2. The figure of claim 1 wherein said housing rotatably mounts said mounting piece in a fixed axial position, wherein said rotor is axially shiftable in said housing toward and away from said mounting piece to effect engagement and disengagement of said clutch means, respectively, and wherein said motor additionally includes means for biasing said rotor towards said mounting piece to normally maintain said clutch means in engaged condition.
3. The figure of claim 2 wherein said clutch means is provided by confronting end portions on said mounting piece and rotor, one of said end portions having an axially projecting element thereon, and the other of said portions having an axially extending recess formed thereinto dimensioned and configured to engage said element of said one end portion so as to couple said mounting piece and rotor for conjoint rotation, axial shifting of said rotor away from said mounting piece permitting said element to disengage from said recess and thereby permitting relative rotation between said mounting piece and rotor.
4. The figure of claim 3 wherein said axially projecting element is a rib element extending radially from the axis of rotation of said mounting piece on an end surface thereof, and wherein said recess is a groove portion extending radially from the axis of rotation of said rotor and is formed into an end surface thereof, one side of said groove portion being defined by an axially oriented sidewall.
5. The figure of claim 4 wherein the sidewall defining the opposite side of said groove portion is inclined to facilitate movement of said rib from said groove portion thereon, said axially oriented sidewall being disposed to engage said rib in said one direction of rotation.
6. The figure of claim 2 wherein said rotor biasing means comprises a coil spring, and wherein said rotor has a bore extending axially into the end portion thereof remote from said mounting piece, said coil spring being seated in said bore and bearing upon an adjacent surface of said housing to so bias said rotor.
7. The figure of claim 1 wherein said wheel portion and said end portion of said rotor are both disposed on the same axial section thereof, said wheel portion comprising an array of notch formations extending circumferentially about said axial section, and said end portion comprising a recess extending axially from said end surface of said rotor.
8. The figure of claim 7 wherein said pawl member is slidable in the general plane of said axial section of said rotor, and has means biasing it toward said ratchet wheel portion.
9. The figure of claim 8 wherein said pawl member includes an actuating arm extending generally on an anterior-posterior axis of said body, and wherein said spring motor housing is disposed transversely within said body and perpendicularly to said anterior-posterior axis.
10. The figure of claim 9 wherein said pawl member includes an integrally formed spring element disposed to bear upon an inside wall surface of said body and providing said biasing means thereof, and wherein said body has a depressible button element formed into an opposite wall portion thereof, said button element being engaged upon the adjacent end of said actuating arm and providing said spring motor actuating means.
11. The figure of claim 10 wherein said pawl member further includes a ratchet arm extending generally perpendicularly to said actuating arm from the other end thereof and having an engaging dog thereon, said dog being disposed to engage said notch formations of said wheel member.
12. The figure of claim 11 wherein said housing has a support piece thereon within which said actuating arm of said pawl member is slidably supported.
13. The figure of claim 1 wherein said housing chamber is generally cylindrical and provides a space of annular cross section about said rotor barrel portion within which said torsion spring can expand, and wherein said clutch means effects disengagement of said mounting piece and rotor when rotation of said rotor in said opposite direction is restrained, the inside surface of said housing defining said chamber being sufficiently close to said spring that, upon forced unwinding in said opposite direction, said spring will expand into binding engagement with said surface, thereby restraining rotation of said rotor and ensuring disengagement of said clutch means.
14. The figure of claim 1 wherein said body simulates a human trunk and said appendage simulates an arm thereof, said mounting piece providing a shoulder joint about which said arm rotates in a pummelling action when driven by said spring motor.
An ongoing demand exists for action toys having novel features.

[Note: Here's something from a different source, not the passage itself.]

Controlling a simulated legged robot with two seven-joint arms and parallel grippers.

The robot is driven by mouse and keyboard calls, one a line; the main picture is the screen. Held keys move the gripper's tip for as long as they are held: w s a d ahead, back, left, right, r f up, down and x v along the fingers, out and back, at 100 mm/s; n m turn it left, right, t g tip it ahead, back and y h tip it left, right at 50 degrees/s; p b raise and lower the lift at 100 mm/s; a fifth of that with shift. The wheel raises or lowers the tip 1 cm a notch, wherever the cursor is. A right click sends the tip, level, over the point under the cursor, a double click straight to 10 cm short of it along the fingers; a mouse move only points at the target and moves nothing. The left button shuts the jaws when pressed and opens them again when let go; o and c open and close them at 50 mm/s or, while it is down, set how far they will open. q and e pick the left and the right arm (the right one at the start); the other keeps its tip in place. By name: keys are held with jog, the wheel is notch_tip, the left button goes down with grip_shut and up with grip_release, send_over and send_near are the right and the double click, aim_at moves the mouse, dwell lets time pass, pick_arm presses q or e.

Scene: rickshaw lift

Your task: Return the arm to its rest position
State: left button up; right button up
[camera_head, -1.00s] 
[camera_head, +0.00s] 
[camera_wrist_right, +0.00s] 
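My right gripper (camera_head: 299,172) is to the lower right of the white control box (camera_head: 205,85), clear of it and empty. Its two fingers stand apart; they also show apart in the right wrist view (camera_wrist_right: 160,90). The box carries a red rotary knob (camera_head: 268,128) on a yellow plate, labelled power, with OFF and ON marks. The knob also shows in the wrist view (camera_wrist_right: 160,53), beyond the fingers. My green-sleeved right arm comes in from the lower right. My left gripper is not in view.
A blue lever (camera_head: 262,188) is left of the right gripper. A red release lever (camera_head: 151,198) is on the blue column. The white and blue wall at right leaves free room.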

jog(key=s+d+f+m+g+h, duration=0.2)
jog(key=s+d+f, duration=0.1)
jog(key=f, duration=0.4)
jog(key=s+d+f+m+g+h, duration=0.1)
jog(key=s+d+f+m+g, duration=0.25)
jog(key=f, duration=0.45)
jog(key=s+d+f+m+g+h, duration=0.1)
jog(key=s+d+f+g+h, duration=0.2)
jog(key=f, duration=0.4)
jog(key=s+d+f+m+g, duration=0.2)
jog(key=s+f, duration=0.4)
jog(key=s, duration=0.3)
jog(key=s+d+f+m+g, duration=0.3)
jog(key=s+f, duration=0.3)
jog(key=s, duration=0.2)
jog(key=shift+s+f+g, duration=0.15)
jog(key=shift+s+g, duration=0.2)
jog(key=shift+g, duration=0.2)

It is of course important that any such toy be effective in its appearance and operation, while also being durable and relatively facile and inexpensive to manufacture. The prior art discloses numerous forms of action toys in which various parts can be moved and disposed in different ways; typical are the following U.S. patents:
Beebe U.S. Pat. No. 2,942,377 shows a spring-powered mechanism for effecting return of the arm of a doll from a deflected position, using a lever actuated through pressure applied to the body. The arm is operatively disengageable to permit independent variation of its position.
Bonanno U.S. Pat. No. 3,264,779 discloses delay mechanisms for an animated toy, wherein a torsion spring is loaded by turning a movable part and is released by operation of a latch, through the application of pressure on the doll body. It employs helical braking springs wound about operating drums.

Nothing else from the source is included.